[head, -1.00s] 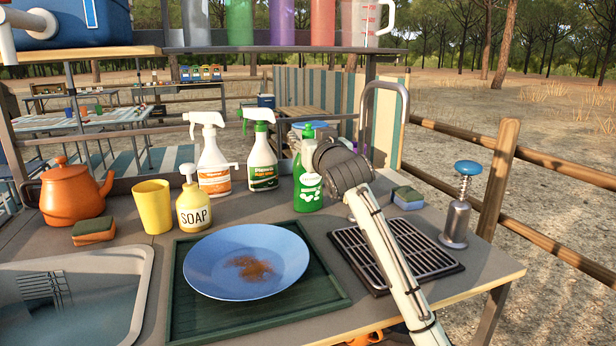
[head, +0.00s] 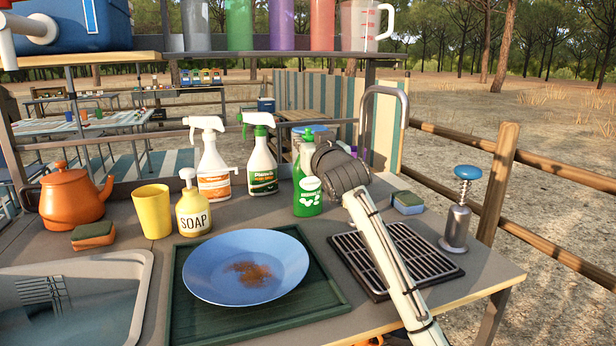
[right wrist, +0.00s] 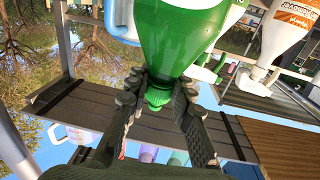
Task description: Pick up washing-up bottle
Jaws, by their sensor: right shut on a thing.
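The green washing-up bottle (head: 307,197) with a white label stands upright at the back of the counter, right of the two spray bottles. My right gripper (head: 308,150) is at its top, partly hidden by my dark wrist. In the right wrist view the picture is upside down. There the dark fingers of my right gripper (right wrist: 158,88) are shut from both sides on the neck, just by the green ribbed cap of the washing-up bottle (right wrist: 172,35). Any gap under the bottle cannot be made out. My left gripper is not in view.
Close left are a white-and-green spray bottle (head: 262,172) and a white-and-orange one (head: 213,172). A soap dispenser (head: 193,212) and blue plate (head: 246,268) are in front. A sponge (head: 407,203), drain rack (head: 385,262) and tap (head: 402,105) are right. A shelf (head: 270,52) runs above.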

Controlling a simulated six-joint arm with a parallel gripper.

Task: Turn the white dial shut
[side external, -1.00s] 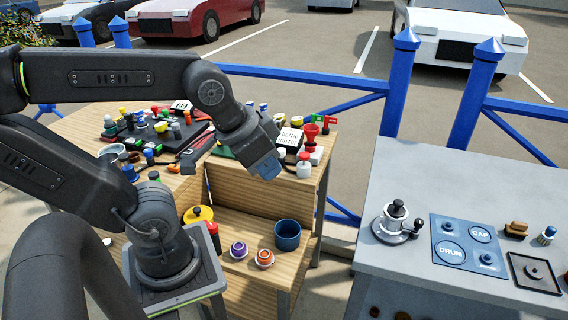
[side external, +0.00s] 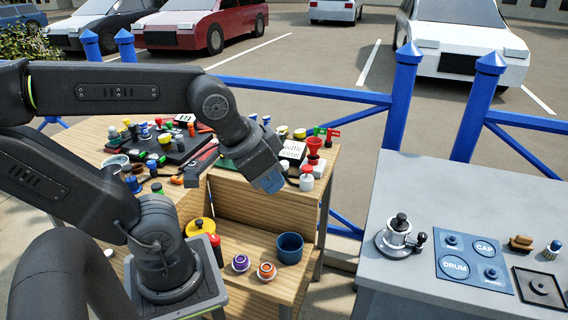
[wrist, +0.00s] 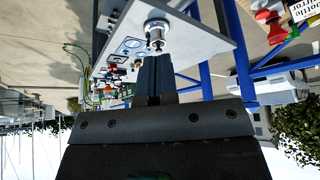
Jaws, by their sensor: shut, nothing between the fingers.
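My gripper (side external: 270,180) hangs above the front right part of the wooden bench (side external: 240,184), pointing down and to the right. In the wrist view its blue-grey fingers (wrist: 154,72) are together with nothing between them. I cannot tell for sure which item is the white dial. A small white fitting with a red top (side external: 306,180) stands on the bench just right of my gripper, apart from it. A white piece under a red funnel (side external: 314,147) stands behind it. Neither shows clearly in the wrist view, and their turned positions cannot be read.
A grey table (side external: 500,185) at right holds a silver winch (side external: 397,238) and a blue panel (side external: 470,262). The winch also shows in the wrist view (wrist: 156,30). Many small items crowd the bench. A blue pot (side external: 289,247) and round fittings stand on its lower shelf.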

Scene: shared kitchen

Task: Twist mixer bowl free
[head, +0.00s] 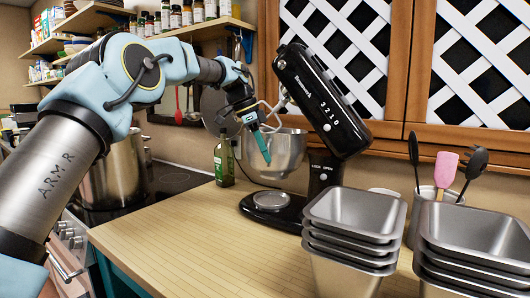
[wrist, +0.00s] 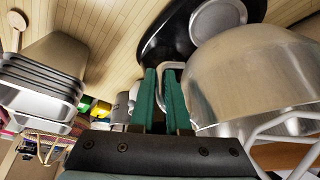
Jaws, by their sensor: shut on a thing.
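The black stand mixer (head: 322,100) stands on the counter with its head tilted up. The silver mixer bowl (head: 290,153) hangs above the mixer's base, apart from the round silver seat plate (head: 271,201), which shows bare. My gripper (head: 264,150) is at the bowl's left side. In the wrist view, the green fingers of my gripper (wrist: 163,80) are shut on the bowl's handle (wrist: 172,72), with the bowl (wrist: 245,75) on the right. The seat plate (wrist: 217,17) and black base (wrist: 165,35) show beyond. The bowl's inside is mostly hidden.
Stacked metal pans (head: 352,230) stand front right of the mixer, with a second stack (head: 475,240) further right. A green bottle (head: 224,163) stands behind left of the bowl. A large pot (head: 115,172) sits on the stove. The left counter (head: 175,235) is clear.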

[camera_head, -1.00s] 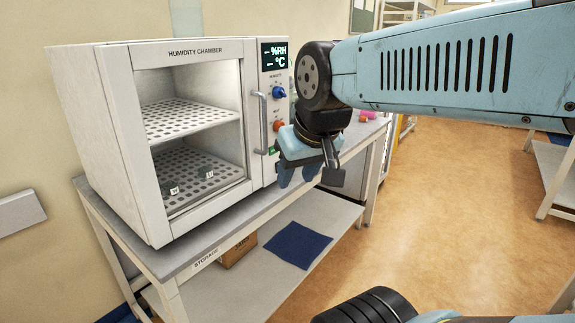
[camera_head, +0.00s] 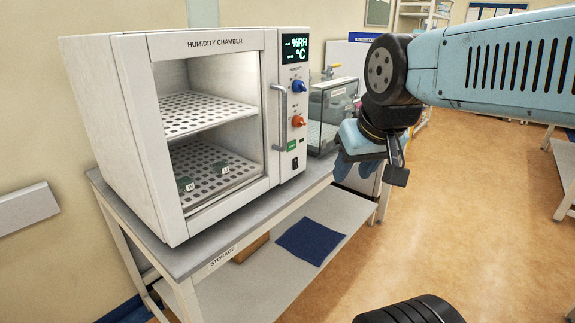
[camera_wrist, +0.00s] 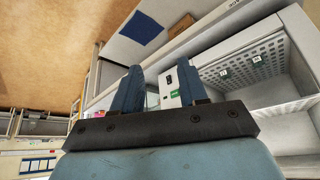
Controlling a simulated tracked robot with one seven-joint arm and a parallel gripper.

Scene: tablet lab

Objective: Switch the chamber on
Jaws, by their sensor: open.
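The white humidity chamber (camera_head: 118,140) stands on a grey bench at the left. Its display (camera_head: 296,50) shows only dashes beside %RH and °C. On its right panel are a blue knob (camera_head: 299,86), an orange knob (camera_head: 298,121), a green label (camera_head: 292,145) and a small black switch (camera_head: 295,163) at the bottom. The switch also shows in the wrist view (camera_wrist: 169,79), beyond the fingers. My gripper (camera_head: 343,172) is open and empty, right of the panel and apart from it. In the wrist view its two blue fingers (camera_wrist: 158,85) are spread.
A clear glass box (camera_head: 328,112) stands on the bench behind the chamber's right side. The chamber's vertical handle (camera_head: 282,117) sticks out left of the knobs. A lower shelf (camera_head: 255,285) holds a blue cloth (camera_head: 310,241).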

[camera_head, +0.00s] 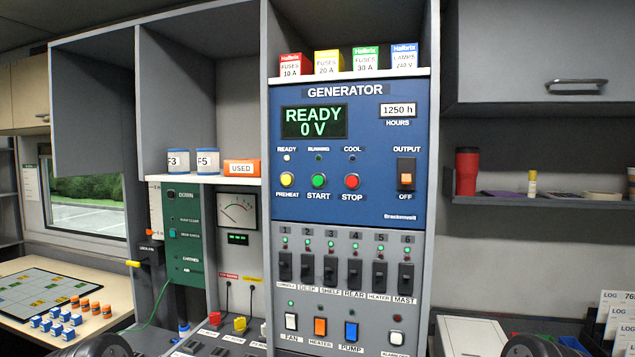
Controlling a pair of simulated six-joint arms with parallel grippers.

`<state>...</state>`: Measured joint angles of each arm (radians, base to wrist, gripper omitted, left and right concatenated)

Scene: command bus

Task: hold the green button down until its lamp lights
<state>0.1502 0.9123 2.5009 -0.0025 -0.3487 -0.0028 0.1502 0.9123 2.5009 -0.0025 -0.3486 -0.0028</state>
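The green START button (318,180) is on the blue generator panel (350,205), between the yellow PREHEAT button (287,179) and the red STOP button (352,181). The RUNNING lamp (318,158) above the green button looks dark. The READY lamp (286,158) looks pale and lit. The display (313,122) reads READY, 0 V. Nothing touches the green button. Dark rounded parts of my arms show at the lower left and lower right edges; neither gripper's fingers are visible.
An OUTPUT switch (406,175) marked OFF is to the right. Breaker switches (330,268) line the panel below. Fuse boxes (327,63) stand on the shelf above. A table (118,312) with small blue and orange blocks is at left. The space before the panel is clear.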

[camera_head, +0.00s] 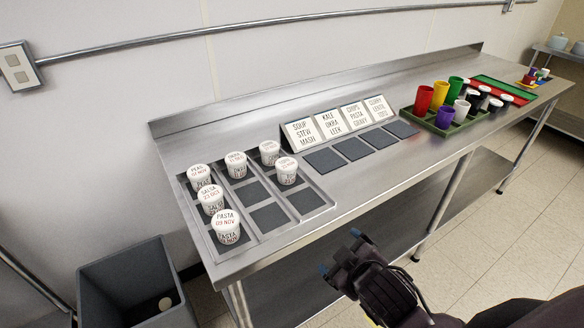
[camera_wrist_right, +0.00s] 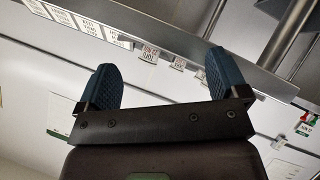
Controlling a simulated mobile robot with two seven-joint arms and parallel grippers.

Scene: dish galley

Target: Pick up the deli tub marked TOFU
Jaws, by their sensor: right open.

━━━━━━━━━━━━━━━━━━━━

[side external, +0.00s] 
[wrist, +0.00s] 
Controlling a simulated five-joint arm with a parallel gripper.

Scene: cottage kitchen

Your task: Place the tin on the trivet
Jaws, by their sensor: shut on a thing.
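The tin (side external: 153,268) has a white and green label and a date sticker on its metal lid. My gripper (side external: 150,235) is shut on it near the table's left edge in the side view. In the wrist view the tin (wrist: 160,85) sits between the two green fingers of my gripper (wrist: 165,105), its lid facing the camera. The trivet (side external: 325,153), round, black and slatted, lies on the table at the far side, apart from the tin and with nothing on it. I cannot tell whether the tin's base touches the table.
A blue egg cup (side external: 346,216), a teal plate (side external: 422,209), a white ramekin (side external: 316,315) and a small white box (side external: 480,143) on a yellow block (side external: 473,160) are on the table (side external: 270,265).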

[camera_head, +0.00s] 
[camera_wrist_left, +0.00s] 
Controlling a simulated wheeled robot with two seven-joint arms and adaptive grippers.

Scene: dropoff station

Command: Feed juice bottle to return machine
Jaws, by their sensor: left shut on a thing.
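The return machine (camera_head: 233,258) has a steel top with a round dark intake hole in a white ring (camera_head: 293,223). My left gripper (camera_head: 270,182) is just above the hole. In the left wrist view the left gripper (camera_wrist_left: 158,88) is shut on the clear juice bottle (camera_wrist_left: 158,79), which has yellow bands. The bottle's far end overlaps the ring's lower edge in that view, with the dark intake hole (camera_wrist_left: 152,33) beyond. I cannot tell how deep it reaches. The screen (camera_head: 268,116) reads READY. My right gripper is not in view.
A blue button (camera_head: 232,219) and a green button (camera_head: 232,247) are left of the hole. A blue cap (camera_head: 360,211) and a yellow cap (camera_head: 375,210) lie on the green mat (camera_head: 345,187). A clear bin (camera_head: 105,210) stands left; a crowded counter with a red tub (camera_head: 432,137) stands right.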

━━━━━━━━━━━━━━━━━━━━

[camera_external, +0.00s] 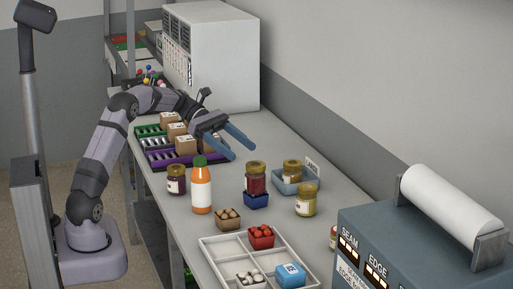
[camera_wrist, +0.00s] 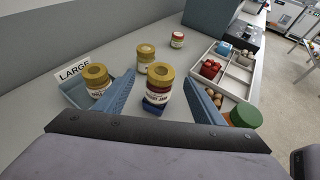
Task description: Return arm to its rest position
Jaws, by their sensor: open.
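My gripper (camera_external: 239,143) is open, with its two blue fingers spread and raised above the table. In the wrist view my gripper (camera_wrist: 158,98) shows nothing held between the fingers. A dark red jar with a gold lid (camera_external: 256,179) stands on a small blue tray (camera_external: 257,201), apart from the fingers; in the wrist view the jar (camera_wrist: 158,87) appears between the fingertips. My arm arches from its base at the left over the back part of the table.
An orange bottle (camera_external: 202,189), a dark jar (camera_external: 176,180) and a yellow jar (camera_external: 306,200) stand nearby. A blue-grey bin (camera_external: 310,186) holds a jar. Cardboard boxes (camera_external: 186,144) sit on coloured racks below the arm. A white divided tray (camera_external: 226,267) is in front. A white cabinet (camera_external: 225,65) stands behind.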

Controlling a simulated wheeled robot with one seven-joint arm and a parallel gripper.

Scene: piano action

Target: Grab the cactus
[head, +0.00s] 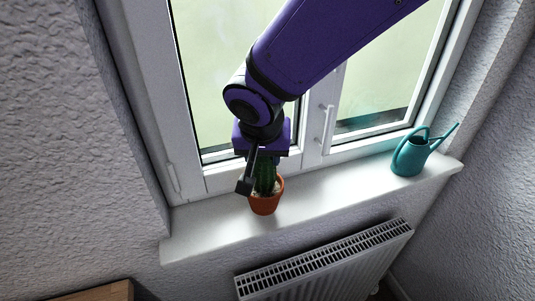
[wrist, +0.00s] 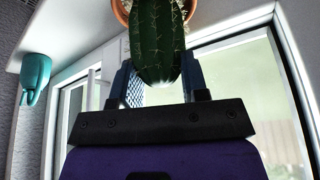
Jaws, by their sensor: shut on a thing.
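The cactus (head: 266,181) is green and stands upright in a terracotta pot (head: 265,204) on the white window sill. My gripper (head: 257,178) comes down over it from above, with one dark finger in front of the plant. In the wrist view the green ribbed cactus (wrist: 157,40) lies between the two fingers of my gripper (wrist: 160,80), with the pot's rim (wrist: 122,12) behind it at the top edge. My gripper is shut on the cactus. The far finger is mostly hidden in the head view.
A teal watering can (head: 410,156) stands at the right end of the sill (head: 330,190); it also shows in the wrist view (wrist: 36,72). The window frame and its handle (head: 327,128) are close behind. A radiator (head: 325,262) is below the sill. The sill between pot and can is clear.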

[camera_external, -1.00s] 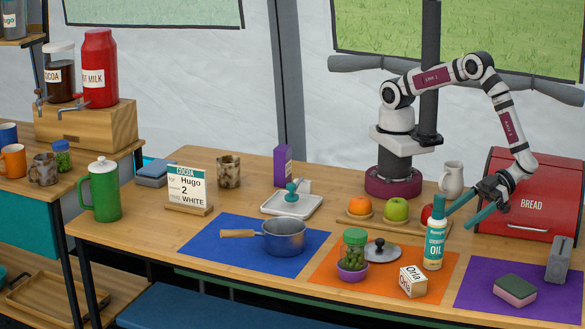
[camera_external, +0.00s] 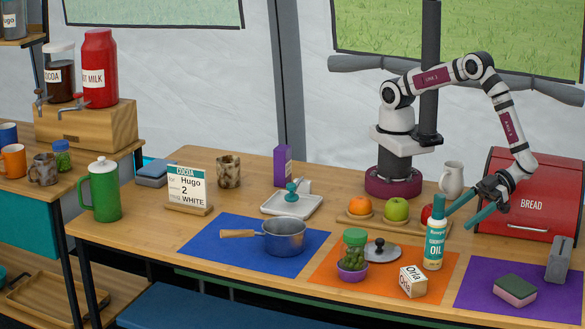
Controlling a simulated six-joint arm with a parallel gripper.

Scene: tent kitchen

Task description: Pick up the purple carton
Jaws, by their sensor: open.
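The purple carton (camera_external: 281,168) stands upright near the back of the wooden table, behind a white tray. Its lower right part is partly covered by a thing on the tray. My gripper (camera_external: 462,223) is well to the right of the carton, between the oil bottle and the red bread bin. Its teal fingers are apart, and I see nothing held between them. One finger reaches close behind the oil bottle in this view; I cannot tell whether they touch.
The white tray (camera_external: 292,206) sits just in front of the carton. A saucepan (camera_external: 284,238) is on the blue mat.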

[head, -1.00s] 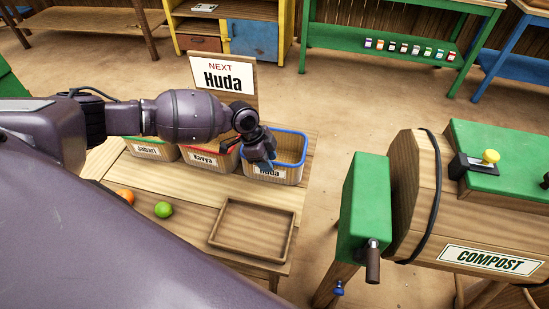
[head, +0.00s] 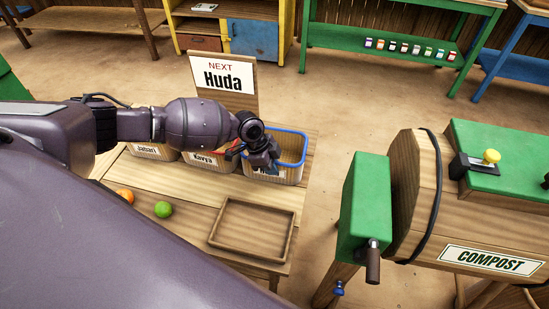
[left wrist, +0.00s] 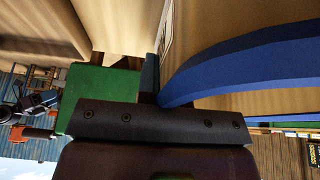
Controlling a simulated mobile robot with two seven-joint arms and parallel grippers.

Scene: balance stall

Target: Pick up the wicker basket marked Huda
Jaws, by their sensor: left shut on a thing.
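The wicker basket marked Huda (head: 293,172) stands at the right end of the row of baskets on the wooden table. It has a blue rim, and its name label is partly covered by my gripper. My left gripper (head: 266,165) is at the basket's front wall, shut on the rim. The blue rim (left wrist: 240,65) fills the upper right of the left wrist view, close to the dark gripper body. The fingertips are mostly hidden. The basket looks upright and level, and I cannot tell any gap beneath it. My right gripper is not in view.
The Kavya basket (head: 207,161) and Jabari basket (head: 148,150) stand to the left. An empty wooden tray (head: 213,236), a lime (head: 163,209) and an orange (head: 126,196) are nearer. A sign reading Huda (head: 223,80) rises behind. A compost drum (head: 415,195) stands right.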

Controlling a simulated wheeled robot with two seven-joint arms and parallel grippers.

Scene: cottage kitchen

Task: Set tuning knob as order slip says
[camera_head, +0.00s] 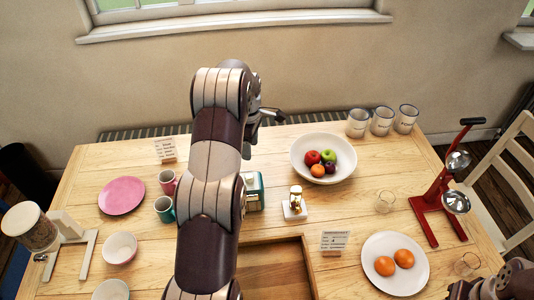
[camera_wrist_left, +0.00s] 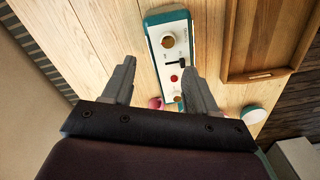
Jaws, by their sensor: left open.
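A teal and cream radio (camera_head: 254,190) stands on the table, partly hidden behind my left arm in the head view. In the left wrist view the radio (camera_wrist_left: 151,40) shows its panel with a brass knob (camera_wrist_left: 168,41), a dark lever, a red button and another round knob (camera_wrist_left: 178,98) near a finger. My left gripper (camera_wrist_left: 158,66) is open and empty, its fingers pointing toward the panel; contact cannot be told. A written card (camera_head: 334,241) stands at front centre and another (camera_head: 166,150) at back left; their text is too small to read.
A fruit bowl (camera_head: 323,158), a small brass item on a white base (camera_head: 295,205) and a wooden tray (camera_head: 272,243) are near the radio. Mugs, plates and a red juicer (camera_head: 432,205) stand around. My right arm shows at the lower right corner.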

━━━━━━━━━━━━━━━━━━━━

Identify lines with the string "Pick". Copy each one.

- RESPONSE TO THE EXERCISE
Task description: Pick up washing-up bottle
Target: Pick up the deli tub marked TOFU
Task description: Pick up the purple carton
Target: Pick up the wicker basket marked Huda

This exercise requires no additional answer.